JUNE 14, 2010 11:37 AM


https://web.archive.org/web/20110511110429/http://anglicanrose.wordpress.com/
anglicanrose said...
The problem with an appeal to Henrician standards, I believe, is one must specify which period of Henry's rule. We have what preceded 1536 where Henry asserts royal supremacy but is otherwise Roman Catholic in doctrine as demonstrated in Henry's 1522 defense of seven sacraments. But then a break occurs after 1536 and continues to develop through 1547. Which do we draw from? Post-1536 is critical as definite theological reasons given for suppressing relics and prayers to saints, namely the working of justification as applied to worship (a particular appropriation of Augustine). Yet the ACC cuts off necessary doctrine at 1543 (freezing it), creating very confused approach to English reception of medieval councils listed as authoritative in the CC's? My problem is we have 'two' Henry's-- one which defends the medieval faith and another who reluctantly breaks from it. Which one is being appropriated? That said, I think grasping late Henrician standards are vitally important and offers a way out as well as a means to correct the Affirmation.

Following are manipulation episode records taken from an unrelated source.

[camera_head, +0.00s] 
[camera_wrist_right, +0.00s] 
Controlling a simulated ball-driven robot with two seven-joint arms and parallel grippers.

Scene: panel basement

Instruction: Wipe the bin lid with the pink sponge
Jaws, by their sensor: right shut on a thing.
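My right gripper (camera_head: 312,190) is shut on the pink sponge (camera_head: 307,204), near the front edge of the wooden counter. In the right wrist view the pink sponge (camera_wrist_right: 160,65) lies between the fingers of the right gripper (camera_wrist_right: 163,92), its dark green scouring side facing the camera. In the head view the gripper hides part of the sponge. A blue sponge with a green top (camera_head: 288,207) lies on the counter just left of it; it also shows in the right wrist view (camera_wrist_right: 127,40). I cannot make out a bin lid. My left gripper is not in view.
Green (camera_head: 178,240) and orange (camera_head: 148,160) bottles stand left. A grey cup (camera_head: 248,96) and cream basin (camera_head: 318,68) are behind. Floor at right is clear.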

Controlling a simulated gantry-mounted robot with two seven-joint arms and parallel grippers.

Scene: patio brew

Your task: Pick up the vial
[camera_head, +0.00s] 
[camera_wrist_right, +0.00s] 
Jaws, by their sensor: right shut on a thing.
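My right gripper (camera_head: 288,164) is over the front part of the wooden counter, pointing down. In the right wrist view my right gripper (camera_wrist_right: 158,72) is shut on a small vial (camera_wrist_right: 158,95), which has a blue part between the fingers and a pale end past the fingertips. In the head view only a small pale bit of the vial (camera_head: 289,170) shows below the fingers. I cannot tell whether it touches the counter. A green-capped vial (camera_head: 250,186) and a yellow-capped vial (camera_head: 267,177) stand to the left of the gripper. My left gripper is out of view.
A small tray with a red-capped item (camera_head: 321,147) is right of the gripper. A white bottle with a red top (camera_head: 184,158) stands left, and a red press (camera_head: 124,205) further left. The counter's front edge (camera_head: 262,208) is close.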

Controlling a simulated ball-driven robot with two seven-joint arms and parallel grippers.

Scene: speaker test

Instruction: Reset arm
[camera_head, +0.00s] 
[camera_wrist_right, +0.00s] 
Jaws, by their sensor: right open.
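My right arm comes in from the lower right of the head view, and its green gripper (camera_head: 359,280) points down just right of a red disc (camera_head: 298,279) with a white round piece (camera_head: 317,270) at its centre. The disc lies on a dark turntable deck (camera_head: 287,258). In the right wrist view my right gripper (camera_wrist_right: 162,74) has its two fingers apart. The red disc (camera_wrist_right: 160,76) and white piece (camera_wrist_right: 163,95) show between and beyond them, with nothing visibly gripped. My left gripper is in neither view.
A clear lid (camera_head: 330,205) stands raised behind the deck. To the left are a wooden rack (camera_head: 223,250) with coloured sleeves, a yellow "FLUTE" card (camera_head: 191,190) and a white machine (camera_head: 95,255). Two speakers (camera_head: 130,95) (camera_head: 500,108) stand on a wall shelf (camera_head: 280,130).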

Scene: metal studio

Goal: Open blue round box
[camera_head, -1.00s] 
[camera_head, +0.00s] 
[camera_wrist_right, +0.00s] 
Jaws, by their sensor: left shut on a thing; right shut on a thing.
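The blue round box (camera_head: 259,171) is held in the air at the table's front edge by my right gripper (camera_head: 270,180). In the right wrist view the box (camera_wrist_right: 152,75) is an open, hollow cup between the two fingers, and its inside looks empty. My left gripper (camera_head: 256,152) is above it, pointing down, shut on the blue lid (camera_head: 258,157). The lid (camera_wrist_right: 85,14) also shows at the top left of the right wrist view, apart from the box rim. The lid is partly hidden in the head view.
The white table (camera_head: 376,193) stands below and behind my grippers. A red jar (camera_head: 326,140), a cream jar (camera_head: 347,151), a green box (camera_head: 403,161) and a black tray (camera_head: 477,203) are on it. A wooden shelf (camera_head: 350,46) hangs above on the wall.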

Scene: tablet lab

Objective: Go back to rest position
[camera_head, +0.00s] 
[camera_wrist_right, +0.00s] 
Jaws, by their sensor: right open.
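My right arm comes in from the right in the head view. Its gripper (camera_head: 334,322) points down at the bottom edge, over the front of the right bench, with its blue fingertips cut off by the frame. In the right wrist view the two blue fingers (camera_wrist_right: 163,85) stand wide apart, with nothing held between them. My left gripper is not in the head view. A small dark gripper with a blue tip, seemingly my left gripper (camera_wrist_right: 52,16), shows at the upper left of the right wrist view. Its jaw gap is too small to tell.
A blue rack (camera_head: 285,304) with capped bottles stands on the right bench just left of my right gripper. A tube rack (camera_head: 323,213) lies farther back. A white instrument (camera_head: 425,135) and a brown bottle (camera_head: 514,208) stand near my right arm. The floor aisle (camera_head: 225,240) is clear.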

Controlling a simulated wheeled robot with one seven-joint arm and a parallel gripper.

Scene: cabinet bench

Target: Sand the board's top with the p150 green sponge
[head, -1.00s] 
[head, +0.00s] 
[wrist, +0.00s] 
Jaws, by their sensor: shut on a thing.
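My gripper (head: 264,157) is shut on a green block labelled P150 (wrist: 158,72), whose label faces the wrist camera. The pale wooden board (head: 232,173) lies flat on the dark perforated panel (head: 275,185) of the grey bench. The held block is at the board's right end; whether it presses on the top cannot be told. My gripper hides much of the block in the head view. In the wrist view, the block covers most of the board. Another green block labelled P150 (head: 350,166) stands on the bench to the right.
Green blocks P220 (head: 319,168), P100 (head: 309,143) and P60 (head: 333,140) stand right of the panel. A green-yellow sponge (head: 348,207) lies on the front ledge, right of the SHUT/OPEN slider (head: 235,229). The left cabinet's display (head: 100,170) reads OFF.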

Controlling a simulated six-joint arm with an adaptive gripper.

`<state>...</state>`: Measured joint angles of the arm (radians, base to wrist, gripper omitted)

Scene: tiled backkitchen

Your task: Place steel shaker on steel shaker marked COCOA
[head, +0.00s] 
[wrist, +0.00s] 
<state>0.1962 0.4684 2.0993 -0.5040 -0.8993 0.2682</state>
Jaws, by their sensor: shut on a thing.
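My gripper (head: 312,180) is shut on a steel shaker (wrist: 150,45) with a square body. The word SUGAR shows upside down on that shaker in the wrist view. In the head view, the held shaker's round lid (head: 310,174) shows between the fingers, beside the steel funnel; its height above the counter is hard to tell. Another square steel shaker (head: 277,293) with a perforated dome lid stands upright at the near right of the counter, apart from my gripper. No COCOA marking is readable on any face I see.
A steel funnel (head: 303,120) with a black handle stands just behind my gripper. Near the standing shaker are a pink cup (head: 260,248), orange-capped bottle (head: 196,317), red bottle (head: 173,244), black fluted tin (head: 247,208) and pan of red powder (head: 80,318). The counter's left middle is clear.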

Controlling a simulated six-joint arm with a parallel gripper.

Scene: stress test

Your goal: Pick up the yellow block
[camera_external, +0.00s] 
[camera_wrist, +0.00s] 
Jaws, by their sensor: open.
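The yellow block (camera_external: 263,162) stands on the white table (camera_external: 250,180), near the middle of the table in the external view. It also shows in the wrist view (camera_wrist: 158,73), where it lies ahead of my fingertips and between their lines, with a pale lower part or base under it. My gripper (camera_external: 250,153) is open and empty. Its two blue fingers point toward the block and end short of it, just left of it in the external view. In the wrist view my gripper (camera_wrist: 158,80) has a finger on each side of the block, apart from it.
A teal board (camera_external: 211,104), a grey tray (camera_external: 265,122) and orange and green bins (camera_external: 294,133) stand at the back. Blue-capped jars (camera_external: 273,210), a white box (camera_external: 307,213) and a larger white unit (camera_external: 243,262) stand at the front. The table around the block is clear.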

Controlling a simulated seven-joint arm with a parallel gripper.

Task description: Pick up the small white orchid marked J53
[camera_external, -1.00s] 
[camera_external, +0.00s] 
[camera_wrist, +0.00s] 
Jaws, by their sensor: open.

The problem is very few priests know anything about late Henry except his divorce and supremacy in the Church, and this usually is not spoken of very favorably. What remains is an identity that rejects protestantsim and this ultimately leads to a smorgasbord approach toward catholicism that finally undermines Anglican identity, mission, and growth. This is the kind of generous ecumenicalism which erodes foundations, and I believe the ACC is not especially clear nor consistent with what it borrows from Henry other than jurisdiction. But perhaps this has more to do with the legacy of men like Mote, Falk, du Bois, and Stahl who wrote ACC standards than any particular churchman today? Yet it's a legacy that has to be overcome, in my opinion.